● Stored rows:
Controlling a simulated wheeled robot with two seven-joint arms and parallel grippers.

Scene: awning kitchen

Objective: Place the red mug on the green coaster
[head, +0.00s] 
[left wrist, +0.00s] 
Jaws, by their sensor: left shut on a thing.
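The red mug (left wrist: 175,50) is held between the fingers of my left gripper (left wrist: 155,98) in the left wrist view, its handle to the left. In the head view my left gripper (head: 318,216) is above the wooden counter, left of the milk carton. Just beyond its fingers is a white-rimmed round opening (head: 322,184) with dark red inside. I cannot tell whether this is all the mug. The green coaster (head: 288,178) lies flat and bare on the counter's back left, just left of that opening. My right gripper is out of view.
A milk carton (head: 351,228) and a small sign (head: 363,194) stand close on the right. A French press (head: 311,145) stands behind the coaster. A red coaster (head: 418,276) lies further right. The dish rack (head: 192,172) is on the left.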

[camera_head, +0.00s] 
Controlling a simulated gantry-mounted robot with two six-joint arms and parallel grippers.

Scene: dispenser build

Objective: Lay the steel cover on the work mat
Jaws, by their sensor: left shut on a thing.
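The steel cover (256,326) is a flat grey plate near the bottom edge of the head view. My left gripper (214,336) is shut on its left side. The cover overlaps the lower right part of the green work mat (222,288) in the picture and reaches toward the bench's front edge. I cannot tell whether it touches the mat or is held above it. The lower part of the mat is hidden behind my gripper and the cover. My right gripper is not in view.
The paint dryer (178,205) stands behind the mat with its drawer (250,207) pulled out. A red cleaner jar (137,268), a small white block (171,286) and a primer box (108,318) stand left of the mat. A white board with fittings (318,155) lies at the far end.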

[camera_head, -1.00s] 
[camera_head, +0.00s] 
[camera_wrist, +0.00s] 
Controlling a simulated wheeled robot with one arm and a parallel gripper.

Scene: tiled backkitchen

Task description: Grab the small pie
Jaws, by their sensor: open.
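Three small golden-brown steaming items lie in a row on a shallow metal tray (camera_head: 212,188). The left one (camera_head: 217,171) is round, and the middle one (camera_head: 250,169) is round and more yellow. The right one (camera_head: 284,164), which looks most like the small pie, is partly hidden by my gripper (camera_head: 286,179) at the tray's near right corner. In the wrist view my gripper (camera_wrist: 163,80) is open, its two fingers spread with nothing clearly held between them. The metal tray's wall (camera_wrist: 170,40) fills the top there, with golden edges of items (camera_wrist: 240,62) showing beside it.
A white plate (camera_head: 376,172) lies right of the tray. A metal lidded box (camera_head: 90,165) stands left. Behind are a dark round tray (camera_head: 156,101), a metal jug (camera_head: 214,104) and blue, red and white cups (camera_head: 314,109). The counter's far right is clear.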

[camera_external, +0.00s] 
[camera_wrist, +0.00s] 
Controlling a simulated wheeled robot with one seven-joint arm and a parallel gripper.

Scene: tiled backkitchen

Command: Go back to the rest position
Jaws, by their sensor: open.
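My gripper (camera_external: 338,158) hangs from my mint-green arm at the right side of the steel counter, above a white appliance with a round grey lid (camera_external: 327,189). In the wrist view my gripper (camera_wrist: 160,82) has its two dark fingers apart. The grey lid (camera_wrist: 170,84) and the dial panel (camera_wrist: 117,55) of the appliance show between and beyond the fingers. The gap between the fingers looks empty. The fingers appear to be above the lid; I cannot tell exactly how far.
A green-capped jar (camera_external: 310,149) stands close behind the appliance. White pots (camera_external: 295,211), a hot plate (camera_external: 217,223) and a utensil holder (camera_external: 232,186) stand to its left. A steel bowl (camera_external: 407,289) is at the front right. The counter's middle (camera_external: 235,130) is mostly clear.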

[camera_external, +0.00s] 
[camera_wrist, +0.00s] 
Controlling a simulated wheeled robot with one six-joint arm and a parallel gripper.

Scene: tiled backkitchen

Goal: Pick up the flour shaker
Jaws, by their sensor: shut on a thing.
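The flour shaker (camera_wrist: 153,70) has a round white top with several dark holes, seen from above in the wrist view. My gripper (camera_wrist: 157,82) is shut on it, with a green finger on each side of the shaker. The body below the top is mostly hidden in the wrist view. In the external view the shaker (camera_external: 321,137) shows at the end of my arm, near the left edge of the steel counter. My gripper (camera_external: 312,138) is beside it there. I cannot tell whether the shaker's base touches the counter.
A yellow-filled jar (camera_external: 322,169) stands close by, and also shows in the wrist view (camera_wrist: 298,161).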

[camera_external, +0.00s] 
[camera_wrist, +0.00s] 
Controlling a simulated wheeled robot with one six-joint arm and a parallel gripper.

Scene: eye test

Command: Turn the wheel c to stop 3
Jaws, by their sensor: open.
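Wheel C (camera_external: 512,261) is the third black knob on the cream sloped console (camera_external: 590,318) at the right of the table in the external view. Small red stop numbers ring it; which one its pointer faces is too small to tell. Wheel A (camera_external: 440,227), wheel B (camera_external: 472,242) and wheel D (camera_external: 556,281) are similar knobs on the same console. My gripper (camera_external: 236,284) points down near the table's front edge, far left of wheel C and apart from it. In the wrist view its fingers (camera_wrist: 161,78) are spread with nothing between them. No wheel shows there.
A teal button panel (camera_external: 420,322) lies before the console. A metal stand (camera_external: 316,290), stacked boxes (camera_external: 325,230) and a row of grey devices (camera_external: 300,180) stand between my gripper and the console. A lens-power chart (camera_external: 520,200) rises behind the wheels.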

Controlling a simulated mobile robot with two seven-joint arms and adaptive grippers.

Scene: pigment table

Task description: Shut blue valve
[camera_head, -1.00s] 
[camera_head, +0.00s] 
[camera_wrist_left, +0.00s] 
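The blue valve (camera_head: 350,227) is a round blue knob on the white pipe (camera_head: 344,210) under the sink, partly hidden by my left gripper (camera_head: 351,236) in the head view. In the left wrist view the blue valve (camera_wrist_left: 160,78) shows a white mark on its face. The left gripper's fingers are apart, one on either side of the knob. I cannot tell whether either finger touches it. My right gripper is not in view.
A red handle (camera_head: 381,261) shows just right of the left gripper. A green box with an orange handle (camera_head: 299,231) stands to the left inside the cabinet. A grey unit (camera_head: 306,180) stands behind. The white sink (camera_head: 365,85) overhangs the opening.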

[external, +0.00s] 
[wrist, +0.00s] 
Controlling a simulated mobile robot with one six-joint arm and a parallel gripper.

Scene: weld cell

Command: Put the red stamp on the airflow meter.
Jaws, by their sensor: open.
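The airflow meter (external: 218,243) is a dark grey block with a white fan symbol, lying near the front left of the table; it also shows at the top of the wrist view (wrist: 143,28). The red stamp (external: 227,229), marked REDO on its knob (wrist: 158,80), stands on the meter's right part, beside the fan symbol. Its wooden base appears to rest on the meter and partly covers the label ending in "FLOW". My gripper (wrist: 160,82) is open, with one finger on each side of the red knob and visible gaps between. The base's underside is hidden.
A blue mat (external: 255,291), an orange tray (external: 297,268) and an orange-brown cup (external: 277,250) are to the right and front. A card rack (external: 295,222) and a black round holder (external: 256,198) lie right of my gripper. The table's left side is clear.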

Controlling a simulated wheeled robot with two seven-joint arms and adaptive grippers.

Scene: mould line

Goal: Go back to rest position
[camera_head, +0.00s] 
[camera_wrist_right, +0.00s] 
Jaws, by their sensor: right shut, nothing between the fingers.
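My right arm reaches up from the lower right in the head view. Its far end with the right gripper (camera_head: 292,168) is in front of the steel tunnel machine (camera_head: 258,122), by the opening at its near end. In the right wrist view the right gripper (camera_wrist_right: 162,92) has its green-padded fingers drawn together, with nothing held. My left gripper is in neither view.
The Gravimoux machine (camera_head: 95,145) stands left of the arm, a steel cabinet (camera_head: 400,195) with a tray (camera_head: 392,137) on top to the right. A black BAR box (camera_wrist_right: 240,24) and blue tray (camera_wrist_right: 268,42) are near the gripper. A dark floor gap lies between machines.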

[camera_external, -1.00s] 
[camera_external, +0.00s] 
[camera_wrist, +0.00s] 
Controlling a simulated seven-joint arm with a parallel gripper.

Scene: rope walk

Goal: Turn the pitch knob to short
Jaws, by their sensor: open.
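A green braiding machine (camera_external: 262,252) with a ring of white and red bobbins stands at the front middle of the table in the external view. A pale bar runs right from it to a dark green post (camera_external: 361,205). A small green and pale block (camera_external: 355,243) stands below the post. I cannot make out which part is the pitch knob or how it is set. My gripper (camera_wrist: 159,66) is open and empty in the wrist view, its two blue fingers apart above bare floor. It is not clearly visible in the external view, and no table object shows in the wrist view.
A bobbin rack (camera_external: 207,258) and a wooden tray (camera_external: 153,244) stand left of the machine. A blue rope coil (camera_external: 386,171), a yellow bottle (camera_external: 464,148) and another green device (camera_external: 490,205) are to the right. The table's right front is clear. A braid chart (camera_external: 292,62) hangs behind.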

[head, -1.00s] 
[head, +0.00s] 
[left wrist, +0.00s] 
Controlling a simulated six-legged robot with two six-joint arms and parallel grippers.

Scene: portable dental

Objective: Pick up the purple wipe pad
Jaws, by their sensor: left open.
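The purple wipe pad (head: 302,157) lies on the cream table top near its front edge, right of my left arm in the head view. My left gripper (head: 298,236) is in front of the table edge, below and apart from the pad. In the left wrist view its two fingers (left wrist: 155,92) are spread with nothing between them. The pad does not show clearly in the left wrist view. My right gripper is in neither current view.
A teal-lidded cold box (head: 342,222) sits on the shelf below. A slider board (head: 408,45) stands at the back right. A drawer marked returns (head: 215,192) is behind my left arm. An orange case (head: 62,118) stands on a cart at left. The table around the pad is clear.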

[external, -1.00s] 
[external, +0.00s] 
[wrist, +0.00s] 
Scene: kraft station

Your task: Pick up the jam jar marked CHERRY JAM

● What you will do: From the entries above, copy every line where the word "robot" shows up.

● The reply:
Controlling a simulated wheeled robot with two seven-joint arms and parallel grippers.
Controlling a simulated gantry-mounted robot with two six-joint arms and parallel grippers.
Controlling a simulated wheeled robot with one arm and a parallel gripper.
Controlling a simulated wheeled robot with one seven-joint arm and a parallel gripper.
Controlling a simulated wheeled robot with one six-joint arm and a parallel gripper.
Controlling a simulated wheeled robot with one six-joint arm and a parallel gripper.
Controlling a simulated mobile robot with two seven-joint arms and adaptive grippers.
Controlling a simulated mobile robot with one six-joint arm and a parallel gripper.
Controlling a simulated wheeled robot with two seven-joint arms and adaptive grippers.
Controlling a simulated six-legged robot with two six-joint arms and parallel grippers.

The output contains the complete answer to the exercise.